*DIRECTIONS*: Consider the listing below. Extract exactly the lines from the line containing "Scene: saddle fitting" to the line containing "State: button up", both included.

>> Start INPUT

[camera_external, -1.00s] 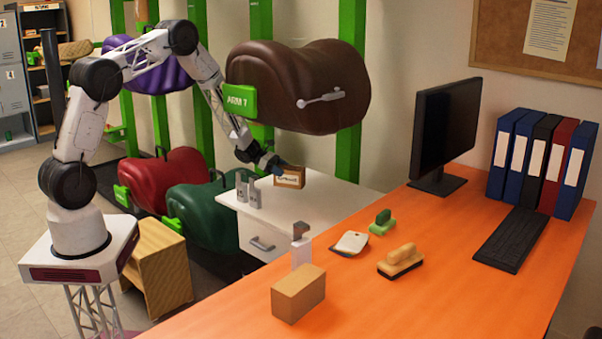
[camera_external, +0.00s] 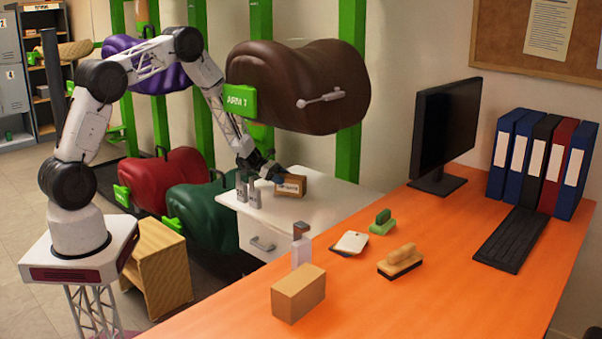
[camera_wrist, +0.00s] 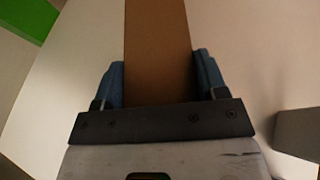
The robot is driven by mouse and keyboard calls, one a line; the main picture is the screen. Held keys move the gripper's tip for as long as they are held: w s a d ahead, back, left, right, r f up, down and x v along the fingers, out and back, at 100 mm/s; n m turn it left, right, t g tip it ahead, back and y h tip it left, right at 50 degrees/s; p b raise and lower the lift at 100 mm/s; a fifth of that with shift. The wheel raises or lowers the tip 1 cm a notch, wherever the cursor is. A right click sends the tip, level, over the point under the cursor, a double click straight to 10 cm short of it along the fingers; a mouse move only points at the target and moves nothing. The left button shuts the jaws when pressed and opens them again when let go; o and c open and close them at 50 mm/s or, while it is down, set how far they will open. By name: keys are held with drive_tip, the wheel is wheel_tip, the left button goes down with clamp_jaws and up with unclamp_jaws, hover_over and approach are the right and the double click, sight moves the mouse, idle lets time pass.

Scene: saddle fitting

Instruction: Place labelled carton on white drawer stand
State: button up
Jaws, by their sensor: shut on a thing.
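The labelled carton (camera_external: 291,186) is a small brown box with a white label on its front. It is at the white drawer stand (camera_external: 340,200), low at its top surface; whether it touches the top is hard to tell. My gripper (camera_external: 274,175) is shut on the carton from the upper left. In the wrist view the carton (camera_wrist: 158,50) runs between the two blue fingers of my gripper (camera_wrist: 160,80), with the pale stand top around it.
A brown saddle (camera_external: 300,85) hangs above. The stand top is clear to the right.

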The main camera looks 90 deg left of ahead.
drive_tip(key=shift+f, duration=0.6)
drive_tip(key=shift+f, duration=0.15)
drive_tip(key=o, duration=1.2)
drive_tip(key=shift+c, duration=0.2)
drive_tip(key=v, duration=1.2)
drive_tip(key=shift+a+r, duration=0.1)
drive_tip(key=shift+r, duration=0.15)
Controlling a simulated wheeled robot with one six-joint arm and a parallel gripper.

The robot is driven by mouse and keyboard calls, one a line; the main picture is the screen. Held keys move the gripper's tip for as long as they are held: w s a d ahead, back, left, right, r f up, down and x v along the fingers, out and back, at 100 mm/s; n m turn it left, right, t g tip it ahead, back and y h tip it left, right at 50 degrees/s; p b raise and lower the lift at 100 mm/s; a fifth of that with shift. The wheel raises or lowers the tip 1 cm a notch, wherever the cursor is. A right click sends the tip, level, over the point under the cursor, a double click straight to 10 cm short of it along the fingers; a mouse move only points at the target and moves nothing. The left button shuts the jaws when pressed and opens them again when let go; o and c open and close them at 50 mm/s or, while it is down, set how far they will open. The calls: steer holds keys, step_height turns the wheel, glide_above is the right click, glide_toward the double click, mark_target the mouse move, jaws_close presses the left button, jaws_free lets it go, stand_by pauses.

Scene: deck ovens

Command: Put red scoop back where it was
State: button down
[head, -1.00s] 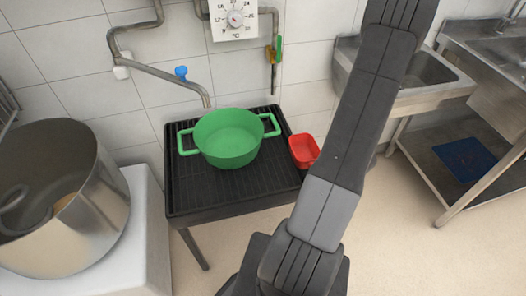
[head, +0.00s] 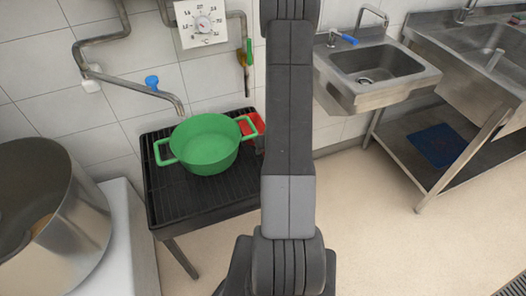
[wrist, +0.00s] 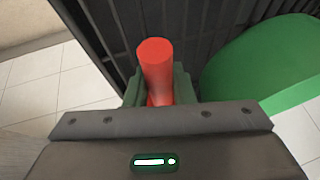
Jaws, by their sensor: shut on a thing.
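The red scoop (head: 256,124) shows in the head view at the back right of the green pot (head: 206,146), by its right handle. My arm hides part of it. In the wrist view my gripper (wrist: 157,92) is shut on the scoop's round red handle (wrist: 155,55). The scoop's bowl is hidden in that view. The green pot (wrist: 265,65) fills the right of the wrist view, beside the gripper. I cannot tell whether the scoop touches the black stand (head: 190,200).
A wall tap (head: 150,92) reaches over the stand's back edge, below a dial box (head: 202,22). A steel sink (head: 375,70) is at right. Open floor lies right of the stand.

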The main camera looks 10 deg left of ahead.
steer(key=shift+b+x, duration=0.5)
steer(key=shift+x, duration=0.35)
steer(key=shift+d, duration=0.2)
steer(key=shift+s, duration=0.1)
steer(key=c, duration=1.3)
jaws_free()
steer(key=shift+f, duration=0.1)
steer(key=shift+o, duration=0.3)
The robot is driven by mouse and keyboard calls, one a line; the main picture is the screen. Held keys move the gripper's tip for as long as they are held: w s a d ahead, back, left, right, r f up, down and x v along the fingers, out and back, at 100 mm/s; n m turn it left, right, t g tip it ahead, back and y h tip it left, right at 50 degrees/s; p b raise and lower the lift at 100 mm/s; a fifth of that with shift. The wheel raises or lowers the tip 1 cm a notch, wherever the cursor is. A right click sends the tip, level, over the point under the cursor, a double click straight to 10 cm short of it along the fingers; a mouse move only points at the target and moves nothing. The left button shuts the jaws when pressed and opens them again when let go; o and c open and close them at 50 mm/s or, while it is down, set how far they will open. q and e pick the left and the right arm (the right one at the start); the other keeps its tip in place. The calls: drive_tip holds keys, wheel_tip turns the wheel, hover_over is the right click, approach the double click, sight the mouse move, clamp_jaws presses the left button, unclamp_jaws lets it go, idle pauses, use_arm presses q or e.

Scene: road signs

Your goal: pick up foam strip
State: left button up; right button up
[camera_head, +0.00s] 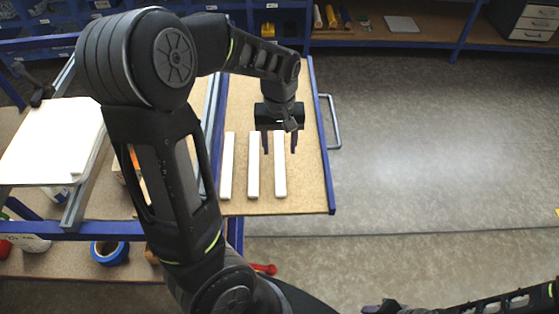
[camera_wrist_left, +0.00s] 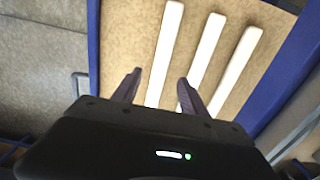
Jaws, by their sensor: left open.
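Three white foam strips lie side by side on a tan board: a left one (camera_head: 227,165), a middle one (camera_head: 253,165) and a right one (camera_head: 280,170). They also show in the left wrist view, where the strip nearest the gripper (camera_wrist_left: 166,45) is leftmost, then the middle one (camera_wrist_left: 200,62) and the far one (camera_wrist_left: 234,70). My left gripper (camera_head: 280,150) is open, its fingers pointing down on either side of the right strip's far end. In the wrist view the gripper (camera_wrist_left: 159,77) is empty. Contact cannot be told. Part of my right arm shows at the bottom right.
The board (camera_head: 308,170) has a blue frame and a metal handle (camera_head: 331,120) on its right. A white panel (camera_head: 50,140) lies on the cart at left. Blue tape (camera_head: 109,252) sits on the lower shelf. Open floor (camera_head: 440,150) lies to the right.

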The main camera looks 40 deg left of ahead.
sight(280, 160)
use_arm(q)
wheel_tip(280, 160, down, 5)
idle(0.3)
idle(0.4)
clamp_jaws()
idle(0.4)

>> End INPUT

*RIGHT ANSWER*:
Scene: saddle fitting

Instruction: Place labelled carton on white drawer stand
State: button up

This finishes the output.